The EPA is expected to issue a new proposed rule to address power-sector greenhouse gas emissions sometime in March 2023, and, around the same time, issue a final rule addressing harmful smog emissions that drift across state lines.
"The EPA has retained a lot of authority and actually, in fact, the [Inflation Reduction Act] was a good backstop to its authority to regulate carbon emissions and really tackle pollution in the power sector comprehensively," Holly Burke, communications director for the advocacy group Evergreen Action, said.
Also in March 2023, the EPA is planning to unveil new proposed emissions standards for passenger vehicles and light-duty trucks for model years 2027 and later. In May 2023, the agency is then expected to issue a final rule addressing methane emissions from new and existing oil and gas facilities.
FERC, an independent agency chaired by Democrat Richard Glick, could also issue multiple regulations in 2023 that help speed clean energy deployment.
In April, FERC issued a long-range transmission planning and cost allocation proposal (RM21-17) that would require regional grid planners to account for projected changes in future generation and consider factors such as expected increases in electricity demand. FERC also issued a proposed rule in June aimed at clearing a roughly 1,400-GW clean energy interconnection logjam by requiring grid operators to prioritize generation projects closest to achieving commercial operation.
Glick, who was renominated to serve a second term as chair, has stated that speeding transmission buildout is one of his top priorities.
In the past two years, Biden and Democratic lawmakers scored major victories with the passage of the Inflation Reduction Act, or IRA, and the bipartisan infrastructure law of 2021. Democrats' party-line IRA dedicated nearly $370 billion over 10 years to energy and climate measures and represents the single-largest investment in climate action in US history, according to party leaders.
The two bills combined are expected to slash US greenhouse gas emissions by about 40% from 2005 levels by 2030. But those cuts are still short of Biden's pledge to slice economywide emissions in half by 2030.
If Democrats keep control of Congress, they hope to close that gap, including by passing climate and clean energy provisions that were excluded from the IRA. Among other things, the law discarded a proposed investment tax credit for transmission projects and excluded a national clean electricity standard championed by many Democrats.
Congress has made substantial climate and energy investments in the last few years -- through the IRA, infrastructure law, the CHIPS and Science Act, and the Energy Act of 2020 -- which may limit lawmakers' appetite to spend more.
"There's a pretty clear recognition that Congress is probably done for the time being spending money when it comes to energy and climate," said Sasha Mackler, executive director of the Bipartisan Policy Center's Energy Program. "That's a big, big set of priorities from the energy and climate community, and that's a lot of resources now that are coming out the door for these issues."
Mackler said Congress will likely maintain focus on permitting reform, supply chain concerns for clean energy technologies, potential trade mechanisms like a border carbon adjustment, and sectoral decarbonization policies.
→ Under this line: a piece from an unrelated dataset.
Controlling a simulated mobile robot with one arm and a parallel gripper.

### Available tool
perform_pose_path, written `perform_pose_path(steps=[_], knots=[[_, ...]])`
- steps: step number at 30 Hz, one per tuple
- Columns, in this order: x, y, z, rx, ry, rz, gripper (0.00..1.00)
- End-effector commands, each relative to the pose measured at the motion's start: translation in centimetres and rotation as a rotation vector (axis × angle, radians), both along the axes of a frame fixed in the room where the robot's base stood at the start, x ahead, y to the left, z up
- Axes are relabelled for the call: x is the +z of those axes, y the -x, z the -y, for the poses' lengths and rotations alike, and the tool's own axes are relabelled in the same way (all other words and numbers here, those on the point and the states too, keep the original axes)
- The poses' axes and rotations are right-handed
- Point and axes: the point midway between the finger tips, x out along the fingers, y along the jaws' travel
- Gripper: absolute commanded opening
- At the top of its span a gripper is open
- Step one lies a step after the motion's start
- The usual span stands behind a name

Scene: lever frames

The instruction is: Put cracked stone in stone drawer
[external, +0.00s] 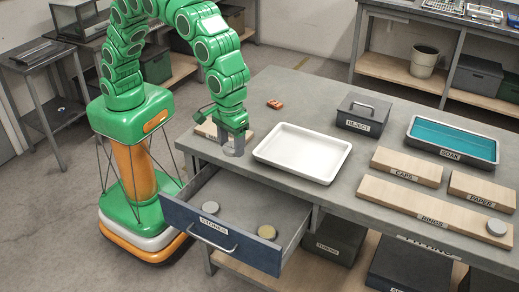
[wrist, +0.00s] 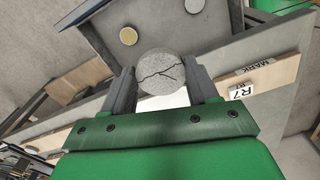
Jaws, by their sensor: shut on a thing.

Permitting reform is a priority for both parties, with a lengthy and complicated project approval process slowing both clean energy and fossil fuel projects.
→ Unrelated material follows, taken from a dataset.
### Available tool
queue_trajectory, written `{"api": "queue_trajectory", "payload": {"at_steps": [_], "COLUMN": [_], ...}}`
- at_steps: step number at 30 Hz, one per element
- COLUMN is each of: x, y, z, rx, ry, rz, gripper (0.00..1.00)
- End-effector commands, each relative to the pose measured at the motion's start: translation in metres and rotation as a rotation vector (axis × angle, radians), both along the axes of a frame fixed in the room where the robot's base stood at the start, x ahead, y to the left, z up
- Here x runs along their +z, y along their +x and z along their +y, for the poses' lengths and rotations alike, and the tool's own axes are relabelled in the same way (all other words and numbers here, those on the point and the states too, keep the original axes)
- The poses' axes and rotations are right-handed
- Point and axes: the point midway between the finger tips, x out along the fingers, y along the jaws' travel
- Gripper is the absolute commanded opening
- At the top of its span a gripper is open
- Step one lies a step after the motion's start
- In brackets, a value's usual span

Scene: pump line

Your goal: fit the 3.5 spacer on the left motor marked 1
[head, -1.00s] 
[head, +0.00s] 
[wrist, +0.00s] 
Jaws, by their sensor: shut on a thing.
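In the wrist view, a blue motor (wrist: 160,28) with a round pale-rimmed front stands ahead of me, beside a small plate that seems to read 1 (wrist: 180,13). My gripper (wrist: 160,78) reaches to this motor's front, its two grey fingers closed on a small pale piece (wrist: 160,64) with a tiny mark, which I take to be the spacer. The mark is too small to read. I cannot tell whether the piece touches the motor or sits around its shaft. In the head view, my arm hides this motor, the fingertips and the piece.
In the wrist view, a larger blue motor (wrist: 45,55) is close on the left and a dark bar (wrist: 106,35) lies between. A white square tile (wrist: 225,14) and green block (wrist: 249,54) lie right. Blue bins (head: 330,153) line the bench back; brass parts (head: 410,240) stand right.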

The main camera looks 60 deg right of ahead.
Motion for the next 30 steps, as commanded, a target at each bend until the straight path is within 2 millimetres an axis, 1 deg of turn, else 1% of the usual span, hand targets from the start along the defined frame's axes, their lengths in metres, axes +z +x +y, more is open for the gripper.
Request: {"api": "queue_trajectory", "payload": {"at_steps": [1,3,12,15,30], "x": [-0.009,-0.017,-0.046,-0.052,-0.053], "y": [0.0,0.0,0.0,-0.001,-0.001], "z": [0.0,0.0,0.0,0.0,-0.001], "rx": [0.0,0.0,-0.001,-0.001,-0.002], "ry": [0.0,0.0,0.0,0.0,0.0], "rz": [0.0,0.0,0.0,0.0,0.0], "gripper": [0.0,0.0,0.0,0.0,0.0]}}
But divides between and among parties on how to streamline permitting could push the issue into the next Congress. If Republicans reclaim majorities in both houses of Congress in the midterm elections, they may seek more aggressive reforms that lower barriers to gas pipelines and other fossil fuel projects and support measures to boost domestic oil and gas production amid criticisms of Biden's federal leasing policies.
A Republican-majority Congress could also scrutinize spending and implementation of the IRA and bipartisan infrastructure law and use the appropriations process to slow down Biden's energy and climate agenda. GOP lawmakers are likely to conduct "antagonistic oversight of how these programs are implemented," Mackler said.
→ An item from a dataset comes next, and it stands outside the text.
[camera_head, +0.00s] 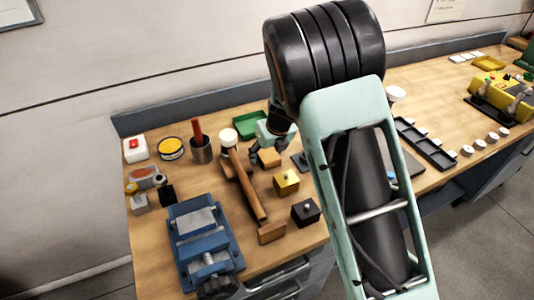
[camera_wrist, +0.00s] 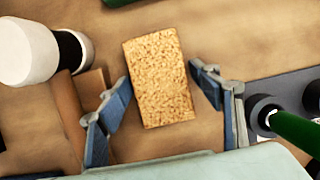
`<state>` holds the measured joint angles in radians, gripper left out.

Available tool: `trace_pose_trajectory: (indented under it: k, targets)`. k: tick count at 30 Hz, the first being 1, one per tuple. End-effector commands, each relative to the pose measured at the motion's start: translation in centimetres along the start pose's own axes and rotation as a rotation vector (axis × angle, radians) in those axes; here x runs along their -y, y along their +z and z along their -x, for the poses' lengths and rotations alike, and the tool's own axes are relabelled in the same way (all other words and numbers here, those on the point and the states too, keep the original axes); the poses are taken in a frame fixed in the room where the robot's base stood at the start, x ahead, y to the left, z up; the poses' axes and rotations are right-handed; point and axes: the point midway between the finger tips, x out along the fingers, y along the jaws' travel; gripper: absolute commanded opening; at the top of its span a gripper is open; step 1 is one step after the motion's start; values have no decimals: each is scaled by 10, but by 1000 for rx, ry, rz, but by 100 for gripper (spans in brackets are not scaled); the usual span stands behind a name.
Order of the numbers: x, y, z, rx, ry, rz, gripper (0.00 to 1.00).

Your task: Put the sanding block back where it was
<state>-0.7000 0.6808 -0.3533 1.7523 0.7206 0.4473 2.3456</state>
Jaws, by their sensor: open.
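A tan, speckled block that looks like the sanding block (camera_wrist: 160,78) lies on the bench in the wrist view. In the head view it shows as a small tan block (camera_head: 269,158) just below my gripper (camera_head: 266,150). In the wrist view my gripper (camera_wrist: 165,105) is open, one finger on each side of the block's lower half. There are gaps between the fingers and the block, and nothing is held. A second tan block (camera_head: 271,232) lies near the bench's front edge.
A mallet (camera_head: 246,186) with a white head lies just left of my gripper. A green tray (camera_head: 238,134) is behind it. A yellow block (camera_head: 286,181) and a black block (camera_head: 305,212) stand in front. A blue vise (camera_head: 203,235) is at front left. A green-handled tool (camera_wrist: 295,130) is close on the right.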

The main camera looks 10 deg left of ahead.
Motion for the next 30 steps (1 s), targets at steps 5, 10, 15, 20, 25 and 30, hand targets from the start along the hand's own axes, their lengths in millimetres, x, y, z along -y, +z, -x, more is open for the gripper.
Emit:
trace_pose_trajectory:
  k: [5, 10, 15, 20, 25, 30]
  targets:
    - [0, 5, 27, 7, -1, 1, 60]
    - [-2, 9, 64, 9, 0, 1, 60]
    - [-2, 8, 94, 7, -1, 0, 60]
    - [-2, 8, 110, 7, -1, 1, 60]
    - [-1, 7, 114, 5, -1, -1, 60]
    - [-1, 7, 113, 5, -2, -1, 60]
The midterms could also put Biden's nominees for key climate and energy positions at risk.
FERC's Glick will need to be reconfirmed by the Senate by year's end to avoid falling off the commission. Although Biden could renominate the chairman in 2023, that confirmation process would be trickier if Republicans take control of the upper chamber. GOP lawmakers have objected to Glick's stance on gas pipeline permitting and his efforts to update market rules in a way that critics say threatens grid reliability.
Without Glick, FERC would have two Republican and two Democratic commissioners, potentially resulting in 2-2 partisan deadlocks that could hamper commission action.
"The theme on all of this is uncertainty," said Larry Gasteiger, executive director of the transmission trade group WIRES. "The one thing we really don't like is uncertainty because it makes it hard to plan, it makes it hard to make decisions about what to do going forward. So, the sooner all of that's resolved, the better."
A GOP-majority Senate could also hinder Biden's efforts to confirm federal judges that hold major sway over the interpretation of energy and environmental laws.
The Supreme Court's recent ruling on the EPA's regulatory powers underlines "the importance the federal courts play in climate policy," said Craig Auster, vice president of political affairs for the League of Conservation Voters.
"Just as much as climate policies being passed, we need good federal judges being confirmed to uphold the laws," Auster said.